** start PROVIDED DATA **
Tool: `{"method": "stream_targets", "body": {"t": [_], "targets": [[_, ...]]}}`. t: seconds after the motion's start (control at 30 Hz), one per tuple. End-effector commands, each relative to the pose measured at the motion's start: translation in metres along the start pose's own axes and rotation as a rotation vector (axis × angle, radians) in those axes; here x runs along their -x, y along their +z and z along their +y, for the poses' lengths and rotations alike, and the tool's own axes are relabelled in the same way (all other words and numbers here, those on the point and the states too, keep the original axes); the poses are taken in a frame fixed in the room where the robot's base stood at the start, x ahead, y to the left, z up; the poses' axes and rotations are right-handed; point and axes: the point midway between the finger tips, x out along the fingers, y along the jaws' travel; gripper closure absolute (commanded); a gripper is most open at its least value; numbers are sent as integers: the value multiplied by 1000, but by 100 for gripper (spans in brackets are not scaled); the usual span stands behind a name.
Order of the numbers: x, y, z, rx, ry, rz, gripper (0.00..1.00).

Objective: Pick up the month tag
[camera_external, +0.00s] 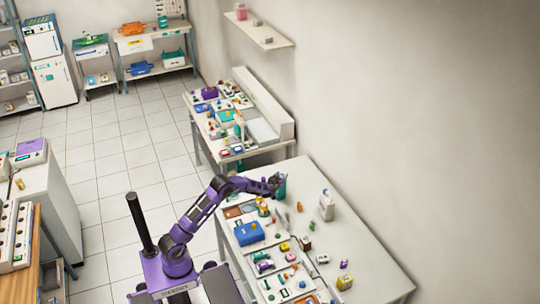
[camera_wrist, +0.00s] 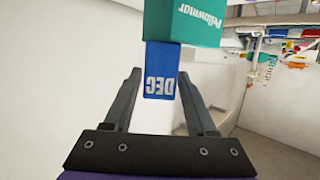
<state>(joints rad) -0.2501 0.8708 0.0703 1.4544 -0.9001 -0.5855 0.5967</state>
** end PROVIDED DATA **
#### INSTRUCTIONS FOR THE TASK
Extract the full listing exactly, with the pictures left out.

#### TASK SOLUTION
Tool: `{"method": "stream_targets", "body": {"t": [_], "targets": [[_, ...]]}}`. t: seconds after the motion's start (control at 30 Hz), one per tuple. End-effector commands, each relative to the pose measured at the motion's start: translation in metres along the start pose's own axes and rotation as a rotation vector (axis × angle, radians) in those axes; here x runs along their -x, y along their +z and z along their +y, for the poses' lengths and rotations alike, and the tool's own axes are relabelled in the same way (all other words and numbers here, those on the point and the states too, keep the original axes); the poses are taken in a frame fixed in the room where the robot's base stood at the start, x ahead, y to the left, z up; the poses' axes and rotations are right-handed; point and axes: the point midway between the finger tips, x out along the fingers, y along the jaws' travel; gripper closure absolute (commanded); a gripper is most open at its least value; numbers are sent as integers: the value multiplied by 1000, but by 100 for gripper (spans in brackets are not scaled); the usual span stands behind a name.
Order of the numbers: x, y, z, rx, ry, rz, gripper (0.00..1.00).

Objective: Pick up the month tag
[camera_external, +0.00s] 
[camera_wrist, +0.00s] 
<state>(joints rad) -0.2501 0.8708 0.0703 1.4544 -0.9001 -0.5855 0.5967</state>

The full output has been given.